Entries shown:
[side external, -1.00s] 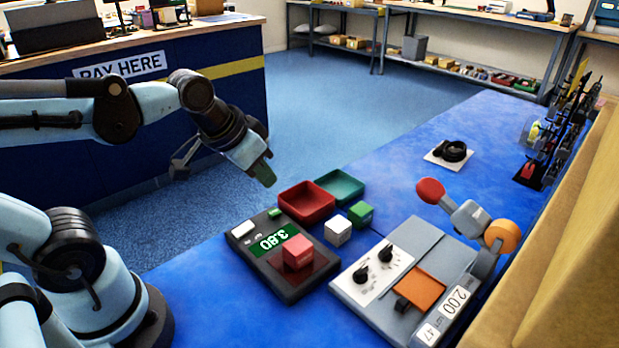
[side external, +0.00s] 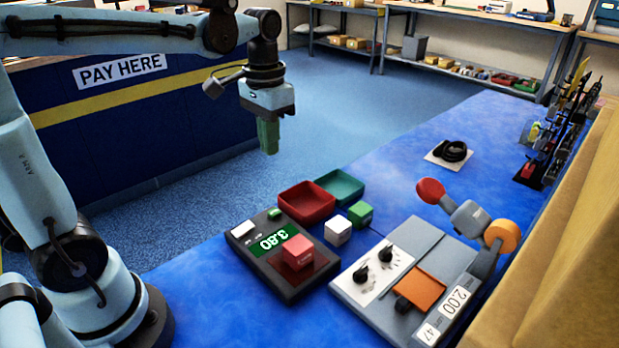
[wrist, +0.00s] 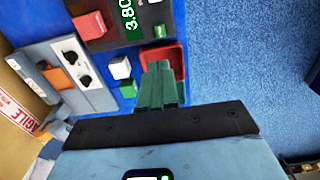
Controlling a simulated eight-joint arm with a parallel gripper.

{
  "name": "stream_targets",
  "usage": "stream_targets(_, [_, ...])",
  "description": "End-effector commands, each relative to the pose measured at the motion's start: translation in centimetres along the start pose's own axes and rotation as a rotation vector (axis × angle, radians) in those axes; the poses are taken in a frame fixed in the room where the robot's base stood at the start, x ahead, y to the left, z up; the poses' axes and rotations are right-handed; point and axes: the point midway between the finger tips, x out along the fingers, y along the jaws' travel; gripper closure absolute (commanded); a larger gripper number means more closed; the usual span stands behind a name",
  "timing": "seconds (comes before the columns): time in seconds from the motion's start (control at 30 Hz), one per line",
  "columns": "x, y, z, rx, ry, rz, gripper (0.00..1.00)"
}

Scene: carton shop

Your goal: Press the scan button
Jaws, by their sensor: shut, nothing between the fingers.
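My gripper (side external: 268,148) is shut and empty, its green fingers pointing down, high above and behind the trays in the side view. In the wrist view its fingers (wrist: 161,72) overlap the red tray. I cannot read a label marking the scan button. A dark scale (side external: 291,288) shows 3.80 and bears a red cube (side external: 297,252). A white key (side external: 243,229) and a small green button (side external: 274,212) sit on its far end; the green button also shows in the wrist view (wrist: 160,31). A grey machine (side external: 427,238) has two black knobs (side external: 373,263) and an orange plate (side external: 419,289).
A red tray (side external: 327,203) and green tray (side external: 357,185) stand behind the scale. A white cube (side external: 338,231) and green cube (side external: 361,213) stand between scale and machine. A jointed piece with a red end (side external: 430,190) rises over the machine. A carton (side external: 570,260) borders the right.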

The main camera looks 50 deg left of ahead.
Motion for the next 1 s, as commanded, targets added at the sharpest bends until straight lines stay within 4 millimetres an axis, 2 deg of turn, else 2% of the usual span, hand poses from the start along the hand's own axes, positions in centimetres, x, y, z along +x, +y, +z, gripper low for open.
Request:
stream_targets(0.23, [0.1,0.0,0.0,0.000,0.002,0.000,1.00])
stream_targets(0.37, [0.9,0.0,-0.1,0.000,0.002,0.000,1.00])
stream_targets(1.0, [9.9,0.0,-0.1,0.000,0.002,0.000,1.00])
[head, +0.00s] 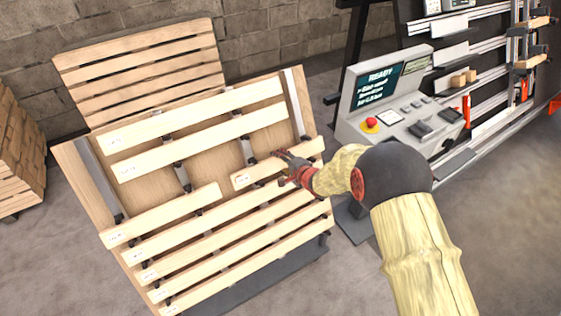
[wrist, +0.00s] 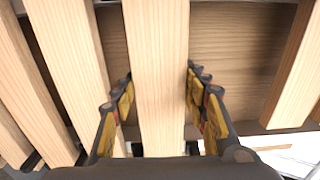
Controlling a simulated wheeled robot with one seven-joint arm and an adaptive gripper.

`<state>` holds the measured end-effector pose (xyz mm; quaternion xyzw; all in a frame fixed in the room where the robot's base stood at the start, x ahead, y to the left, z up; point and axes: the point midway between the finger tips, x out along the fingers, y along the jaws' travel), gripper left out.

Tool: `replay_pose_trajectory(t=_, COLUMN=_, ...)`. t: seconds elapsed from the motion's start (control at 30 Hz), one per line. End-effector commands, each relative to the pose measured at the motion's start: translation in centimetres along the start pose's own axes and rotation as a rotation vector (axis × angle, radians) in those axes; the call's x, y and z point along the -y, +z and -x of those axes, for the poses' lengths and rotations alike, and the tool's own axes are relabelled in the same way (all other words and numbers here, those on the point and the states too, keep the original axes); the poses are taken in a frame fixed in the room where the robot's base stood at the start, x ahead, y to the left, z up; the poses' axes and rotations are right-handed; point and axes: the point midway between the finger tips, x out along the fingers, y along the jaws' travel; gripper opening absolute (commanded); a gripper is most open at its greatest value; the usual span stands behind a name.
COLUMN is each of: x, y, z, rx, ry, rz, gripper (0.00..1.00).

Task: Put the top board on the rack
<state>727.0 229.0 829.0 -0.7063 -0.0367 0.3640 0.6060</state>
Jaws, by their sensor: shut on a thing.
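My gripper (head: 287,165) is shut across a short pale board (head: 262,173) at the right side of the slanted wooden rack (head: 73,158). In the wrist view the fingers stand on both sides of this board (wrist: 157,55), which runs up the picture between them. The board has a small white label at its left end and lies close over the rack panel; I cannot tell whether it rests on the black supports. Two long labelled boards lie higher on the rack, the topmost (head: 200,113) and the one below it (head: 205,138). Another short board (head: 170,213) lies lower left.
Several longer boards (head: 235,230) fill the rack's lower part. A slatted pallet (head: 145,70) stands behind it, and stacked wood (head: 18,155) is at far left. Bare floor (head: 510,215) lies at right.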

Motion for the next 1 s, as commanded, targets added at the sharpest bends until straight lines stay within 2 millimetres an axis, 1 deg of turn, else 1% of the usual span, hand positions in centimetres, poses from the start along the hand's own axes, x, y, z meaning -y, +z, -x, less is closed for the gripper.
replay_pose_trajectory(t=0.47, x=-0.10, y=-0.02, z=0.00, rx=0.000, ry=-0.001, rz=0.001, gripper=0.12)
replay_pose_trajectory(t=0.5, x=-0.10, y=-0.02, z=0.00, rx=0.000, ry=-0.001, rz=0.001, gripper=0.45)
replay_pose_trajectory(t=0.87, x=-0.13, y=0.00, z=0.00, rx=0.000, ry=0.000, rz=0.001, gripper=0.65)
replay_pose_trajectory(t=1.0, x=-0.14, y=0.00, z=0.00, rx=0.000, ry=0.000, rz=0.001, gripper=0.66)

---

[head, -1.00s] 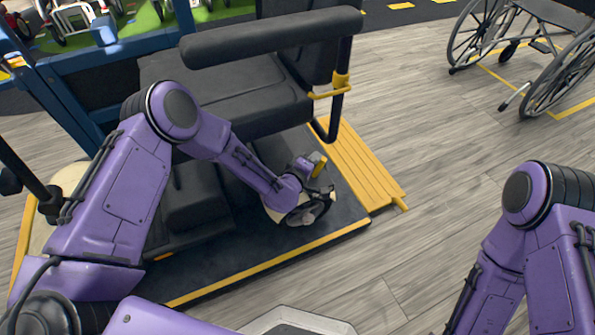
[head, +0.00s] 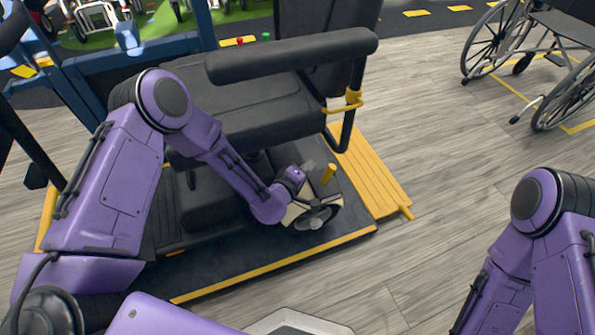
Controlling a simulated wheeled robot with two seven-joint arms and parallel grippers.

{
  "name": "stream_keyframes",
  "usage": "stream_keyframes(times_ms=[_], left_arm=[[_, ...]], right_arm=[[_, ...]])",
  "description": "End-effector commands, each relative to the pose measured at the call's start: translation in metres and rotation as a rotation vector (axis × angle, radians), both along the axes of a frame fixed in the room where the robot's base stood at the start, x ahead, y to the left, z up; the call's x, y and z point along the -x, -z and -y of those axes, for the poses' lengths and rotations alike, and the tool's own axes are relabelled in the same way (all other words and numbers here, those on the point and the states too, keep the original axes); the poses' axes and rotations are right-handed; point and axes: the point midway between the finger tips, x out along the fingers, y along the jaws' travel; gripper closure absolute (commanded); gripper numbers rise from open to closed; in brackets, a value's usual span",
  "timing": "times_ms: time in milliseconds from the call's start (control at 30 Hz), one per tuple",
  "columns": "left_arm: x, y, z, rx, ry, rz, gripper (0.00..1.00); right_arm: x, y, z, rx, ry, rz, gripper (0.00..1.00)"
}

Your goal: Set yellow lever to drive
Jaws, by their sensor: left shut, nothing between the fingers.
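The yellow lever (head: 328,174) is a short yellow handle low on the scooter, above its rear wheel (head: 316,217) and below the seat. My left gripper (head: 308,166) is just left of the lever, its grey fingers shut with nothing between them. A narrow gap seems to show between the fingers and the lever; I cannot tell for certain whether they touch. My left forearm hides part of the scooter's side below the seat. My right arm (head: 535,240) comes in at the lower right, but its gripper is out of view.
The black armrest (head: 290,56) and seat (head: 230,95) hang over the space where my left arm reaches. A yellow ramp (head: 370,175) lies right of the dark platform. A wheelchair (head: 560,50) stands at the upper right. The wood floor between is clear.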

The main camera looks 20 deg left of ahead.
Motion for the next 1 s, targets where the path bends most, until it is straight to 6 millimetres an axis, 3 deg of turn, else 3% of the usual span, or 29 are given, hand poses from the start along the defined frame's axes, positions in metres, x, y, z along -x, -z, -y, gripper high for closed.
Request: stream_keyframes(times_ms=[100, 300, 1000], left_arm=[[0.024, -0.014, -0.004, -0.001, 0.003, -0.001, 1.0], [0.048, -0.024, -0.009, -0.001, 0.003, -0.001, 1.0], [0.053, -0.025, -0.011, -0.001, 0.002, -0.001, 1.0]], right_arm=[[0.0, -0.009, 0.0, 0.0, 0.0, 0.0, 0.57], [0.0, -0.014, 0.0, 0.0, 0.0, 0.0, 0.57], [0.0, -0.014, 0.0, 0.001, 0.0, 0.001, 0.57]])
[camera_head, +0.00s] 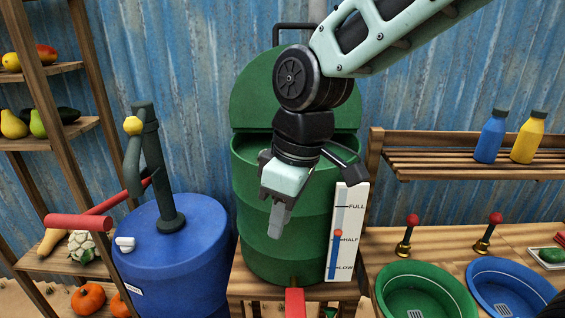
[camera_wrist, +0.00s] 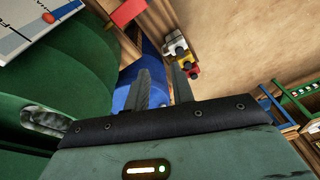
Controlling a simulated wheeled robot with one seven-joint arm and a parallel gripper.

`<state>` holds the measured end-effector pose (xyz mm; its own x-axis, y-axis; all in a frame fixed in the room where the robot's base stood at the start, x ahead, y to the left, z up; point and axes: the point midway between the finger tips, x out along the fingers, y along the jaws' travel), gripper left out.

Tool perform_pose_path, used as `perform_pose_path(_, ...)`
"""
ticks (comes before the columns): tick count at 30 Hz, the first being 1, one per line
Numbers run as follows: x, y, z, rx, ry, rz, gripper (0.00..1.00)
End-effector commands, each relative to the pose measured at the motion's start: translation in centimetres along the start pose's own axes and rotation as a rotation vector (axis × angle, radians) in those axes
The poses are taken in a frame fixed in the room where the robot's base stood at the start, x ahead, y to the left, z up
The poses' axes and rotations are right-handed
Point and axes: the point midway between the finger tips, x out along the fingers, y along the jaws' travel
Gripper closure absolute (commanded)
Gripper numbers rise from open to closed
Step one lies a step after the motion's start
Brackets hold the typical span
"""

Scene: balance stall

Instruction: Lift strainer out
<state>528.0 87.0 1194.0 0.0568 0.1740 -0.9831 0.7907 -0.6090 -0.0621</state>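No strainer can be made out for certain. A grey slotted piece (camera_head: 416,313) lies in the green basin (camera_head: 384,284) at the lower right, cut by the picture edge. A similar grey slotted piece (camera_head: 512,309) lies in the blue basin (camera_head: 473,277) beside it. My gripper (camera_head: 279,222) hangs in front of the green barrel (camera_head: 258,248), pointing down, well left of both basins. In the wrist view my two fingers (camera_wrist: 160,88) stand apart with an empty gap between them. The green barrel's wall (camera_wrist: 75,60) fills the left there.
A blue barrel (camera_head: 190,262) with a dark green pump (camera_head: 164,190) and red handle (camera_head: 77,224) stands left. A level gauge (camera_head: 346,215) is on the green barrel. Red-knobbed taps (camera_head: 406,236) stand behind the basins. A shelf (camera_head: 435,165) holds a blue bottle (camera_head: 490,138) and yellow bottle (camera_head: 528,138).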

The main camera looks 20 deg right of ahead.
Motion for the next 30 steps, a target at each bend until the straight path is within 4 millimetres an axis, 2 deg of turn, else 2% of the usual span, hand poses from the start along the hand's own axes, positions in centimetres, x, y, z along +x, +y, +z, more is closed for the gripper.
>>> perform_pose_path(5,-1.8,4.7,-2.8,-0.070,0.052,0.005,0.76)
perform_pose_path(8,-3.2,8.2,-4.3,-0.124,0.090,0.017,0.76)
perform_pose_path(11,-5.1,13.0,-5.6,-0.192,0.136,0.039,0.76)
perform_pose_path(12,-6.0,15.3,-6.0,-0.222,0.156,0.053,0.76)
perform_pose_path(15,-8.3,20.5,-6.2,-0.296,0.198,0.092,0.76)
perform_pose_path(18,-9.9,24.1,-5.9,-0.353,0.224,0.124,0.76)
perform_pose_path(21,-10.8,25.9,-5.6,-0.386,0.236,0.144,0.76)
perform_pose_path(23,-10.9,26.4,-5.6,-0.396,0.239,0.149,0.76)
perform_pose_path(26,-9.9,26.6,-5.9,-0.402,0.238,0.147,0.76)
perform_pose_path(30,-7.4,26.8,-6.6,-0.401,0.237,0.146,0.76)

Exercise:
Reproduce exactly, and only, the lines from the one that contains "rz, gripper (0.00..1.00);" down to the one that contains "Your goal: Set yellow lever to drive", both ends included.

Task output:
  "columns": "left_arm: x, y, z, rx, ry, rz, gripper (0.00..1.00); right_arm: x, y, z, rx, ry, rz, gripper (0.00..1.00)"
}

Your goal: Set yellow lever to drive

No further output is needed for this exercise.